With the possibility of a Bitcoin hard fork, two possibilities stand before developers, miners, and other stakeholders–each presenting its own set of potential outcomes and pitfalls. While the future of the payment network and currency are uncertain, some companies within the blockchain ecosystem, such as BitGo and Circle, have advised–even urged–customers to take action.
Just like the Judgement of Solomon, there are two choices: Bitcoin Unlimited or Segregated Witness. However, unlike the parable, evidence suggests a rather grisly end to our modern day application.
As the debate rages on, here’s what you need to know during this tumultuous time.
Bitcoin has a one megabyte size limit on blocks. With increased demand on the network, process times for payments have lagged due to data limits for each batch of transactions. What once took a few seconds, now, may take hours.
Furthermore, bitcoin transaction fees skyrocketed in 2016, and may continue to do so within the network–a benefit to miners, but only for so long.
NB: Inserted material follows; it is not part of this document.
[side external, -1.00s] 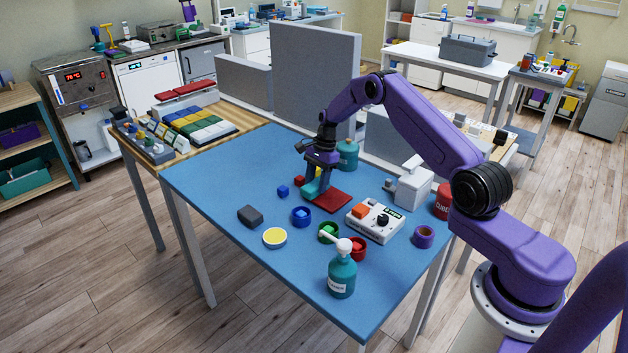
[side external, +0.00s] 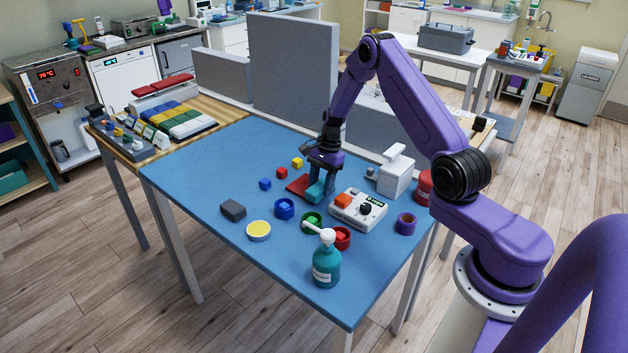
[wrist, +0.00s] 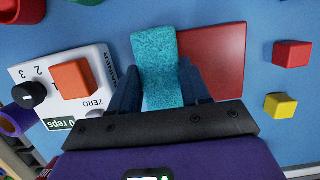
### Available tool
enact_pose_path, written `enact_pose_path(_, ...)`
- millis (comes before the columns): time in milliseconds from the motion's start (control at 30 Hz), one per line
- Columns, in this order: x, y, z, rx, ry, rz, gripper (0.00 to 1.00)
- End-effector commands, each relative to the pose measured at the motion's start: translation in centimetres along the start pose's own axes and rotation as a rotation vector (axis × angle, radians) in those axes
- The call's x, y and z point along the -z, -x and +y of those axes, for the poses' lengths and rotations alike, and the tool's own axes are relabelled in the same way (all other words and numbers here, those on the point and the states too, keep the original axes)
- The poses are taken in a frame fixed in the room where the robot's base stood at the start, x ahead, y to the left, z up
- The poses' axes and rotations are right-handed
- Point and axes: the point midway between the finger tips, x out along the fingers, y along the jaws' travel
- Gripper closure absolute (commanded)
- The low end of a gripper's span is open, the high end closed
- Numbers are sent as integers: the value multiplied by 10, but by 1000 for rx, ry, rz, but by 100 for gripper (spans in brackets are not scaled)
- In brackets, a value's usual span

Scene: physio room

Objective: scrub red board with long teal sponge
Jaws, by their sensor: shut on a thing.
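The red board (side external: 298,185) lies flat on the blue table. The long teal sponge (side external: 315,192) is upright or nearly so in my gripper (side external: 322,178), over the board's right part in the side view. In the wrist view the teal sponge (wrist: 157,62) sits between the two fingers of my gripper (wrist: 160,90), which are shut on it. There it overlaps the left edge of the red board (wrist: 212,55). I cannot tell whether the sponge presses on the board.
Red (wrist: 291,54) and yellow (wrist: 280,106) cubes lie near the board's other side. Coloured rings, a grey block (side external: 233,210) and a teal bottle (side external: 326,262) stand nearer the front.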

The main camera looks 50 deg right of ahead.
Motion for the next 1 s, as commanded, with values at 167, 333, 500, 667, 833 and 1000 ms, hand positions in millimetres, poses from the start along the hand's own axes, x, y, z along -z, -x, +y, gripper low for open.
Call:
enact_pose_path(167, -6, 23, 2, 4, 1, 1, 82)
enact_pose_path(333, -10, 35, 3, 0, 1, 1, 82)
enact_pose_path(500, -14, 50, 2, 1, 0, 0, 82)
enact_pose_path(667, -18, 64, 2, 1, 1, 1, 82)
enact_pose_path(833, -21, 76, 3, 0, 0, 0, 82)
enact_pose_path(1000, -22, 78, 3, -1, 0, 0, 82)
Bitcoin Unlimited is an alternative to Bitcoin Core. This option would allow for an increase in block size limit in order to expedite confirmations on the network. It effectively gives the power to miners.
While this all sounds great, it is important to note that this newly created currency would be incompatible with the current Bitcoin. Chances are this will be a contentious hard fork, with the chances of BC moving to Unlimited being slim to none.
This option would keep the cryptocurrency more decentralized. Some argue that SegWit would reduce the size of transaction fees and align node costs, while potentially resolving the malleability bug in the Bitcoin protocol.
That being said, it is a temporary solution. Bigger blocks are needed to support the transaction demands in the current network.
As the legitimacy of Bitcoin and other cryptocurrencies are established many are calling for a long-term solution least we find ourselves at yet another fork in the road.